APPELLO ALLE NAZIONI UNITE
PER LA MORATORIA DELLE ESECUZIONI CAPITALI e la fine dei “Segreti di Stato” sulla pena di morte
Noi, sottoscritti, siamo fermamente convinti che l’abolizione della pena di morte non sia solo una necessità dell’individuo, il rafforzamento ulteriore della sua sfera di inviolabilità, ma sempre più una necessità storica e universale, il punto di approdo della nostra epoca, il punto di incontro di civiltà diverse. “Nessuno tocchi Caino”, è scritto nel Libro, e questo antico imperativo per noi vuol dire che lo Stato non può disporre della vita dei suoi cittadini.

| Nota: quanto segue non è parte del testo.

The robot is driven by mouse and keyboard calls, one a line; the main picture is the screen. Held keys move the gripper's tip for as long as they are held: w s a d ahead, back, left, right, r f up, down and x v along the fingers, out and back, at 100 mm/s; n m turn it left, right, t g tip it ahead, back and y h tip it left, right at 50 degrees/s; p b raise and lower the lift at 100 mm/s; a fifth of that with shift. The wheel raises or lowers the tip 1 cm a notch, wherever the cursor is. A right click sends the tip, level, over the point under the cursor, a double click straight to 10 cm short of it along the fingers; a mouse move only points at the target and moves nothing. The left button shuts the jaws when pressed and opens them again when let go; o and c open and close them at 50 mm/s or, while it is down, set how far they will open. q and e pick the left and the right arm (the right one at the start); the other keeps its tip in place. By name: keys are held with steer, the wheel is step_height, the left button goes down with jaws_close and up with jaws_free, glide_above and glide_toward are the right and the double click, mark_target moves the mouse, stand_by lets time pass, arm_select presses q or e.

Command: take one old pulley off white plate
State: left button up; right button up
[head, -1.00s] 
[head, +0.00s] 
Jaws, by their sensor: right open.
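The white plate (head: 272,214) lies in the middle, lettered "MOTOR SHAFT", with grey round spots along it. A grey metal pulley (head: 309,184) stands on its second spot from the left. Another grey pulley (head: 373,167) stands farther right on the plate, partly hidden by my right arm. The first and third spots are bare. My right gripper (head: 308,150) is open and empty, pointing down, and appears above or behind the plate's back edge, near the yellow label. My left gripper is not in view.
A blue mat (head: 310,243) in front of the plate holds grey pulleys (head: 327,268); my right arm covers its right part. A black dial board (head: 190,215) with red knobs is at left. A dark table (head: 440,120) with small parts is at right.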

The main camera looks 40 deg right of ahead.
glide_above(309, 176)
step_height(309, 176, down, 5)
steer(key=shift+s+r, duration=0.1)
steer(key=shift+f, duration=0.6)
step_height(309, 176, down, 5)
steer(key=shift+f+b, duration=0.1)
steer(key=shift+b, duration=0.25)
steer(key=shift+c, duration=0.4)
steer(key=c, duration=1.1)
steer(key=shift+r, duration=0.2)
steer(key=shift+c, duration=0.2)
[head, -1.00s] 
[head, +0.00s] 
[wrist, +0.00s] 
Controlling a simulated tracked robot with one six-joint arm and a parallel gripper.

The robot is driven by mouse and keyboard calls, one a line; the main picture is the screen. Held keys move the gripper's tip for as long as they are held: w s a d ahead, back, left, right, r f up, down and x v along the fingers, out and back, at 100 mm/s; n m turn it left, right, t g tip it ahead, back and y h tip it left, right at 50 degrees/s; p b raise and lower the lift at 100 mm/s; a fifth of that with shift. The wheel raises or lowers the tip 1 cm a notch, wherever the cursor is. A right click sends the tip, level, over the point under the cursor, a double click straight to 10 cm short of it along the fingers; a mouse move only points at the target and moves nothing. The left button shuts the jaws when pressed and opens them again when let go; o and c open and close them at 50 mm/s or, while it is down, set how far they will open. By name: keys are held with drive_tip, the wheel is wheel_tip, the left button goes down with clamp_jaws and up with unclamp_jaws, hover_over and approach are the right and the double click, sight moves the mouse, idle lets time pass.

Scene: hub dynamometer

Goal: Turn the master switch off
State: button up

Con il voto del 18 dicembre 2007, ribadito a dicembre 2008 e dicembre 2010, all’Assemblea Generale delle Nazioni Unite sulla Moratoria Universale delle esecuzioni capitali, abbiamo raggiunto un obiettivo di portata storica e di grande rilievo umano e civile per il mondo intero.
Con questo voto, le Nazioni Unite hanno stabilito che l’abolizione della pena di morte “contribuisce al rafforzamento della dignità umana e al progresso dei diritti dell’uomo” e hanno chiesto agli Stati che ancora la praticano di istituire una “moratoria della pena di morte in vista della sua completa abolizione.”
Occorre ora evitare che questo successo sia presto consumato e logorato e, per questo, bisogna raddoppiare gli sforzi per dare applicazione concreta alla richiesta delle Nazioni Unite e arrivare, attraverso le moratorie, al superamento definitivo dell’anacronismo della pena capitale.
A tal fine, chiediamo al Segretario Generale dell’ONU di istituire la figura di un Inviato Speciale che abbia il compito non solo di monitorare la situazione Paese per Paese esigendo che siano aboliti tutti i “segreti di Stato” sulla pena di morte che sono la causa prima di un maggior numero di esecuzioni nel mondo, ma anche di continuare a persuadere chi ancora la pratica ad adottare la linea stabilita dalle Nazioni Unite: “moratoria delle esecuzioni, in vista dell’abolizione definitiva della pena di morte.”
Perché lo Stato cessi di essere Caino, responsabile e testimone di quella perversione secondo cui la vita si difende infliggendo la morte.